1 DUDEN: Artikel: 'schlachten', online unter: http://www.duden.de/rechtschreibung/schlachten#Bedeutung1 (abgerufen am 25.05.2013, 21:03 h).
2 BUNDESGESETZBLATT Jahrgang 2003 Teil I Nr. 32, S. 1242 vom 14. Juli 2003, zuletzt geändert durch Art. 7 Nr. 7 G zur Neuordnung d. Lebensmittel- u. FuttermittelR vom 1. 9. 2005 (BGBl. I S. 2618).

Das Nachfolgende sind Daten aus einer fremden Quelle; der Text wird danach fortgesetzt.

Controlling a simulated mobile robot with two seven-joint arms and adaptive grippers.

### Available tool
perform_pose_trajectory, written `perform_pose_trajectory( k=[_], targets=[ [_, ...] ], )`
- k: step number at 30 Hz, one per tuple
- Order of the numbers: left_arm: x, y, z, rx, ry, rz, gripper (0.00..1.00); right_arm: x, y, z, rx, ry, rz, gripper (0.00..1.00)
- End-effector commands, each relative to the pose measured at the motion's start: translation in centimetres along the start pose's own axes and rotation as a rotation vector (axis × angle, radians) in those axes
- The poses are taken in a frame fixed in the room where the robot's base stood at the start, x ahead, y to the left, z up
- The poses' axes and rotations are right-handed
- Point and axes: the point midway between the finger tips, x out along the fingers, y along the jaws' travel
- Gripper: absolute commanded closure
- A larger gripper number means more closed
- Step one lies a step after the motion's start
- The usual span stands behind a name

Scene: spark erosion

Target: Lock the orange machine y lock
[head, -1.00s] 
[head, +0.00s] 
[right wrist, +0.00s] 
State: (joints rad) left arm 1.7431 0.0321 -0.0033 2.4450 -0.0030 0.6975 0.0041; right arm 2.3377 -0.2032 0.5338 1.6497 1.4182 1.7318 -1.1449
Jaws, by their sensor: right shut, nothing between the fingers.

3 An dieser Stelle soll der Vollständigkeit halber auf das von Manuela Linnemann herausgegebene Werk Der Weg allen Fleisches. Das Motiv des Schlachtens in der Literatur verwiesen werden. Es eignet sich als rein aufzählender Sammelband für Quellenauszüge aus dem Themenkreis Schlachtung und Fleischkonsum, liefert jedoch, anders als im Titel suggeriert, keinerlei weitergehende Interpretationsvorschläge. Das der Textsammlung vorangestellte Vorwort der Herausgeberin fließt in diese Arbeit jedoch nicht ein, da Linnemann sich dort nicht wirklich neutral-wissenschaftlich mit dem Thema befasst, sondern lediglich Vegetarismus und Tierschutz bewirbt und den Textfundus als Beleg folgen lassen will (vgl. LINNEMANN, Manuela [Hrsg.]: Der Weg allen Fleisches. Das Motiv des Schlachtens in der Literatur, Erlangen 2006).
4 Der schiere Umfang möglicher „Treffer“ bei der reinen Recherche nach verwandten Begriffsnennungen würde ansonsten möglicherweise dazu führen, die Untersuchung durch allzu viele weniger bedeutende „Nebenschauplätze“ zu verwässern.